--- What is required ---
Transcribe word for word only the span whose first line is the one with "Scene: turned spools" and whose last line is the one with "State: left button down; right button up"; both of those lines belong to it.

--- Provided material ---
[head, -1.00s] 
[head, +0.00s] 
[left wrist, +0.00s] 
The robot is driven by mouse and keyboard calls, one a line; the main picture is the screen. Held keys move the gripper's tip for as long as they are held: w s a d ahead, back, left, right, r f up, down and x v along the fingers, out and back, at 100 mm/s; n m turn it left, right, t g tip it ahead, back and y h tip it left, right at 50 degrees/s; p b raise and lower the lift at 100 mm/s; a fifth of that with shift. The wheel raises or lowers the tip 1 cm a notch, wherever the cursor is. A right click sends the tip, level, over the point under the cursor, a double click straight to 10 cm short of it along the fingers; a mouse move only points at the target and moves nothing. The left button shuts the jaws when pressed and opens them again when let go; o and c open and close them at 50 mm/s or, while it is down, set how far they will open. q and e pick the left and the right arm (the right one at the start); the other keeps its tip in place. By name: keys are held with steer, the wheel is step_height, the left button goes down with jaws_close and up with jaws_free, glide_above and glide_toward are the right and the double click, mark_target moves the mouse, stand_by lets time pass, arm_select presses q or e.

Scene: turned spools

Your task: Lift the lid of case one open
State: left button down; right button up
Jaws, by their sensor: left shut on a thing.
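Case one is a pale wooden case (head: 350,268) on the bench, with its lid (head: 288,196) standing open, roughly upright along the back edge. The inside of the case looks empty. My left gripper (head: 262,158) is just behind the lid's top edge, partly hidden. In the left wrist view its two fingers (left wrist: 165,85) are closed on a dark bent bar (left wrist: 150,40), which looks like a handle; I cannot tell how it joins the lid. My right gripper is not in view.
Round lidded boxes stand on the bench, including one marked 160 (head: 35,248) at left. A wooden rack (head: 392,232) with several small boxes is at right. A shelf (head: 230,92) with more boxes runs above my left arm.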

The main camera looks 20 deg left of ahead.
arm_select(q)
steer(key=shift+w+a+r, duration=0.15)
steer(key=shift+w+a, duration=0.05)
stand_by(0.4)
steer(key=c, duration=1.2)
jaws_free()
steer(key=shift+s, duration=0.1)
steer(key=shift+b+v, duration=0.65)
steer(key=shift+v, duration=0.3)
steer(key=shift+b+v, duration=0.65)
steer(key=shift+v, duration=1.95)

--- Complete output ---
Scene: turned spools

Your task: Lift the lid of case one open
State: left button down; right button up

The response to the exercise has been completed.